::: Recorded information

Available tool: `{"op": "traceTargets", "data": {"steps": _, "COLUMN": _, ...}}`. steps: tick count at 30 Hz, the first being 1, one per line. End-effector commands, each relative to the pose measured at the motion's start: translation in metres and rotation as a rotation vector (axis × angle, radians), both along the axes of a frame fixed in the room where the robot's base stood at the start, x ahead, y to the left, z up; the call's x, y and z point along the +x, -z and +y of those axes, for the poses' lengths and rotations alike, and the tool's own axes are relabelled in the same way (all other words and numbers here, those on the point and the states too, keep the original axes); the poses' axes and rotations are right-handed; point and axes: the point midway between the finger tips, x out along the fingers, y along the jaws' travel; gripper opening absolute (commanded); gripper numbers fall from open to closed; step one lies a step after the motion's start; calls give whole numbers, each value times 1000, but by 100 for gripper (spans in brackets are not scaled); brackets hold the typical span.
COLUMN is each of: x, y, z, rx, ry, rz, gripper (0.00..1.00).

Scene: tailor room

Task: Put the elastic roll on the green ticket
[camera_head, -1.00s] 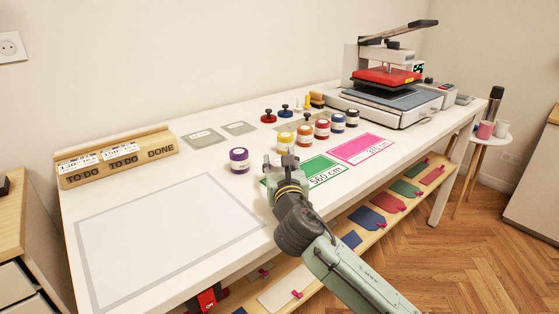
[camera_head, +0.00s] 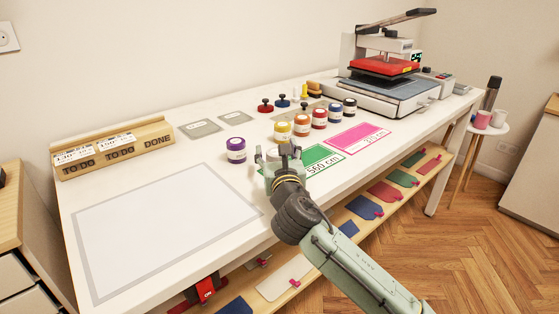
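The green ticket (camera_head: 322,161), marked 560 cm, lies flat on the white table. My gripper (camera_head: 278,153) is over its left end and hides part of it. The fingers stand apart, one on each side, and the gripper looks open. I cannot make out an elastic roll for certain in this view; the gripper and wrist hide the spot beneath and between the fingers.
A pink ticket (camera_head: 358,138) lies right of the green one. Several lidded jars stand behind the tickets, and a purple jar (camera_head: 236,150) stands left of my gripper. A heat press (camera_head: 385,85) fills the back right. A grey-bordered sheet (camera_head: 165,225) leaves clear room at left.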

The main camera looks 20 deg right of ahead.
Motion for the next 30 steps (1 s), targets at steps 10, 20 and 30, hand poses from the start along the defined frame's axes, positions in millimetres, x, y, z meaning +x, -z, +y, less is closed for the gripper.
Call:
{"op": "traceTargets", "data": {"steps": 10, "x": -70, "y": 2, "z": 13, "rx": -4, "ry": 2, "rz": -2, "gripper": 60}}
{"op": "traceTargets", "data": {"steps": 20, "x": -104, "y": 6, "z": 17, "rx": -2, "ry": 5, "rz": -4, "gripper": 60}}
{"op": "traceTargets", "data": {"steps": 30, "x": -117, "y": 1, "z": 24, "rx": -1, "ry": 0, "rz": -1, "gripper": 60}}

::::::

### Exercise aim
Quote exactly the line containing "The main camera looks 20 deg right of ahead." and every later line through the end of the listing, and no other lines.

### Output of the task
The main camera looks 20 deg right of ahead.
Motion for the next 30 steps (1 s), targets at steps 10, 20 and 30, hand poses from the start along the defined frame's axes, positions in millimetres, x, y, z meaning +x, -z, +y, less is closed for the gripper.
Call:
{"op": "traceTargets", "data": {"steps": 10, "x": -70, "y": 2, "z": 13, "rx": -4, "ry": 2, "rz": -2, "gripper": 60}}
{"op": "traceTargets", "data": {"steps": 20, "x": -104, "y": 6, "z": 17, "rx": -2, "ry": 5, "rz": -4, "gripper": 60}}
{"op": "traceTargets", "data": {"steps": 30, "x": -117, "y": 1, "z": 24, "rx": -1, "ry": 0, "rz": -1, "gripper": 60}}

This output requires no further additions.